Początkowo, gdy prowadził Markko to aż przecierałem oczy ze zdumienia, potem gdy prowadził Burns, to czułem pewną ulgę (bałem się, że pewnie będziemy mieli mistrza bez zwycięstwa). Jak prowadził Gronholm, to biłem mu brawa (wymiata zarąbhiście na szutrach jak i na asfaltach!) Teraz Loeb będzie musiał się ostro bronić przed Grochem, bo jutro pewnie będzie mokro, a na takich nawierzchniach Gronholm będzie pewnie poruszał się bardzo pewnie. Jeżeli któryś z nich źle dobierze opony, to wtedy może być już koniec walki. Coś nie tak jest z Solbergiem, dopiero dziewiąty, za Panizzim(a temu co się stało?

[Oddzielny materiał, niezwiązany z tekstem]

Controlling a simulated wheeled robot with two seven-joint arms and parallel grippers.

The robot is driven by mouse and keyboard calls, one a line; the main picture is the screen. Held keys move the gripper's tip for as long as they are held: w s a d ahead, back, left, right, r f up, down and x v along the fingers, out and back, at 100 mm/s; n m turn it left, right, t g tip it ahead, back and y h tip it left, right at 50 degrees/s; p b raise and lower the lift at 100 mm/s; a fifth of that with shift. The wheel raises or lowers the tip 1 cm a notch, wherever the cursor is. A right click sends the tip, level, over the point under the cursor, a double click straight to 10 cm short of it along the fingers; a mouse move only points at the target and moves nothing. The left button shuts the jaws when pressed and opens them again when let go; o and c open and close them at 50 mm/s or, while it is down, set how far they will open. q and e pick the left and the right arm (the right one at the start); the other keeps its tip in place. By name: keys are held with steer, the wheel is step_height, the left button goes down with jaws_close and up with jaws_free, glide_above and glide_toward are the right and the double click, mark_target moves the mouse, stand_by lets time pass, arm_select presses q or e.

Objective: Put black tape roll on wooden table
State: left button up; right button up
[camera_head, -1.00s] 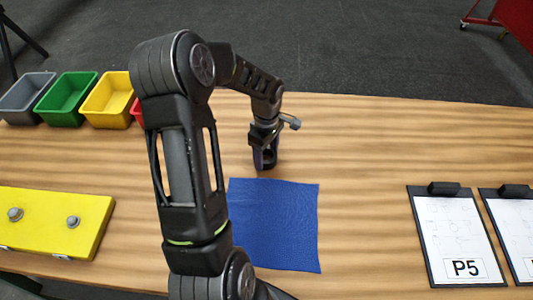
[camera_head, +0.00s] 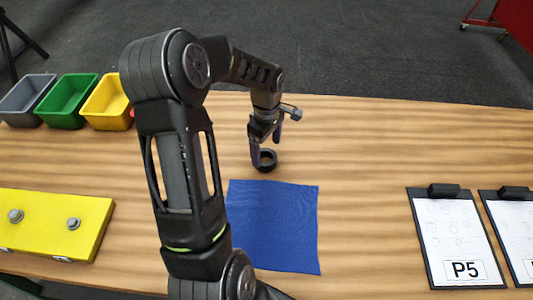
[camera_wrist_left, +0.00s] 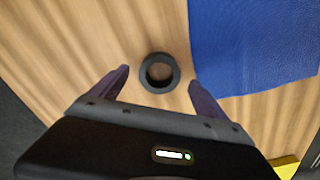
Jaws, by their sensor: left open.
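The black tape roll (camera_head: 266,161) lies flat on the wooden table (camera_head: 370,150), just behind the blue cloth. In the left wrist view the roll (camera_wrist_left: 159,73) shows as a ring with wood visible through its hole. My left gripper (camera_head: 267,147) is open right at the roll, its fingers spread apart. In the left wrist view the two fingertips (camera_wrist_left: 159,77) are on either side of the roll with gaps between, not gripping it. My right gripper is not in view.
The blue cloth (camera_head: 274,225) lies in front of the roll. Grey (camera_head: 27,99), green (camera_head: 66,101) and yellow (camera_head: 108,101) bins stand back left. A yellow block with knobs (camera_head: 50,222) is front left. Clipboards (camera_head: 456,238) lie right. The table's centre right is clear.

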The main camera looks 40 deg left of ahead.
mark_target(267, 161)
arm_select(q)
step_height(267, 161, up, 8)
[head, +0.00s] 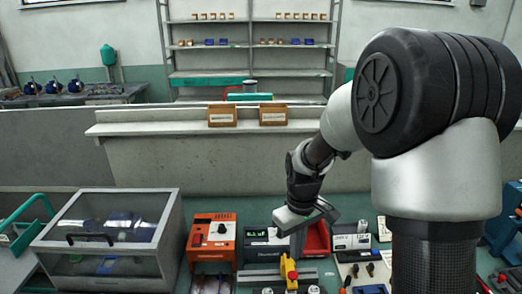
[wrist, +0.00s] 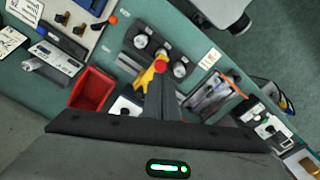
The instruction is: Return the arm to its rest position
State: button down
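My arm (head: 445,175) rises at the right of the head view and bends forward and down over the bench. My gripper (head: 297,248) hangs above the bench, pointing down near a yellow part with a red knob (head: 290,270). In the wrist view the fingers (wrist: 161,88) lie together as one grey wedge, with nothing seen between them. They overlap the yellow part (wrist: 147,78) in that view; whether they touch it I cannot tell.
A red bin (head: 317,240) stands just right of the gripper. An orange device (head: 212,238) and a clear-lidded case (head: 110,230) stand to the left. A low wall with a ledge (head: 160,128) and two brown boxes (head: 222,115) (head: 273,114) lies behind.

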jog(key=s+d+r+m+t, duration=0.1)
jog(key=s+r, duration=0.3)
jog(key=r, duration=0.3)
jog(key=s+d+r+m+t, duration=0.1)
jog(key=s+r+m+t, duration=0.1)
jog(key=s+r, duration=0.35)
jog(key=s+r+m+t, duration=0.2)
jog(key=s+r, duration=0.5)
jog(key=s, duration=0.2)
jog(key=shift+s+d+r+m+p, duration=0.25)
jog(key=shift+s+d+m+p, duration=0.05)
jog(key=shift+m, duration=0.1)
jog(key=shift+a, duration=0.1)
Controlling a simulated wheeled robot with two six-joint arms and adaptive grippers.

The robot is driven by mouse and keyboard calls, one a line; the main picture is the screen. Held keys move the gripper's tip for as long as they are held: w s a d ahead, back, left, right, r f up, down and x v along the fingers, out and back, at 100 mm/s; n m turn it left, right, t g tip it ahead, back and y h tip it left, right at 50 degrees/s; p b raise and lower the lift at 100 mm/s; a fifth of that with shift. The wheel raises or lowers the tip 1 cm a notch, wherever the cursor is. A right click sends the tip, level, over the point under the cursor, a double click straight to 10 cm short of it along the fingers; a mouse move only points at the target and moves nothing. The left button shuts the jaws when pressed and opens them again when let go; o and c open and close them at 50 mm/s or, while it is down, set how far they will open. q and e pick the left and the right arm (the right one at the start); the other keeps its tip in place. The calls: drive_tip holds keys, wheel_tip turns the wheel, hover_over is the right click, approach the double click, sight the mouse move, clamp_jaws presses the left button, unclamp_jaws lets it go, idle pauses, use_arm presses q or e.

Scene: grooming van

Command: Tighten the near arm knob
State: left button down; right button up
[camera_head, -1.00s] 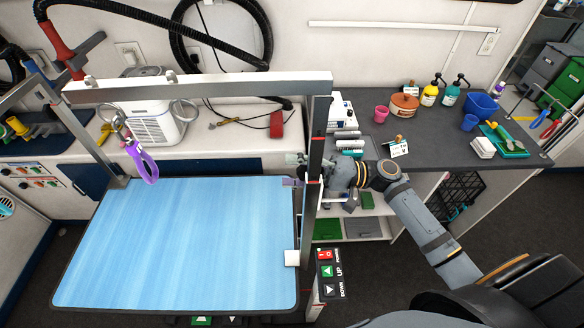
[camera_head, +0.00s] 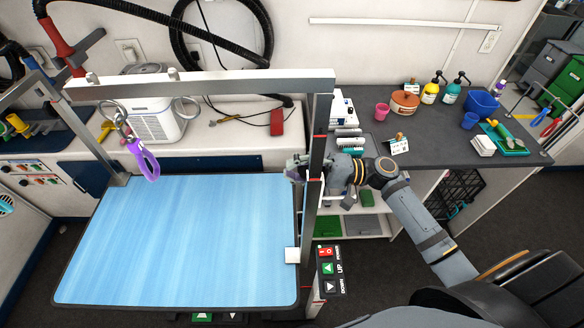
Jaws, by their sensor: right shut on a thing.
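The grooming arm is a grey metal frame (camera_head: 200,84) whose near post (camera_head: 317,150) stands at the right edge of the blue table (camera_head: 180,240). My right gripper (camera_head: 297,170) reaches in from the right across this post. Its fingers are shut at the post's table side, at the height of the near arm knob. The knob is mostly hidden by the fingers and is hard to make out. My left gripper is not in view.
A purple loop (camera_head: 144,160) hangs from the crossbar at the left. A control box (camera_head: 329,270) with up and down buttons sits by the table's near right corner. A dark counter (camera_head: 440,130) with bottles and tools stands to the right. The tabletop is clear.

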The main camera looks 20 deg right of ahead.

). Nie wie może ktoś, co się stało z Makinenem? Szkoda wogóle, że Subaru się tak kiepsko spisuje- jaj tak dalej pójdzie to Ford powróci na trzecie miejsce w klasyfikacji konstruktorów

. Miejmy nadzieję, że jeszcze ktoś się wysypie, że Solberg przyspieszy i zdobędzie jakiś punkt(y)
No to jak stawiacie? Gronholm, Loeb czy Martin

. Ja sądzę, żę jednak Loeb pokaże klasę i wygra. W końcu nie popełnia jakiś dużych błędów, ale pod warunkiem że nie bdzie zbyt mokro. Jeśli wygra, to może się zrobić ciekawie w klas. punktowej

.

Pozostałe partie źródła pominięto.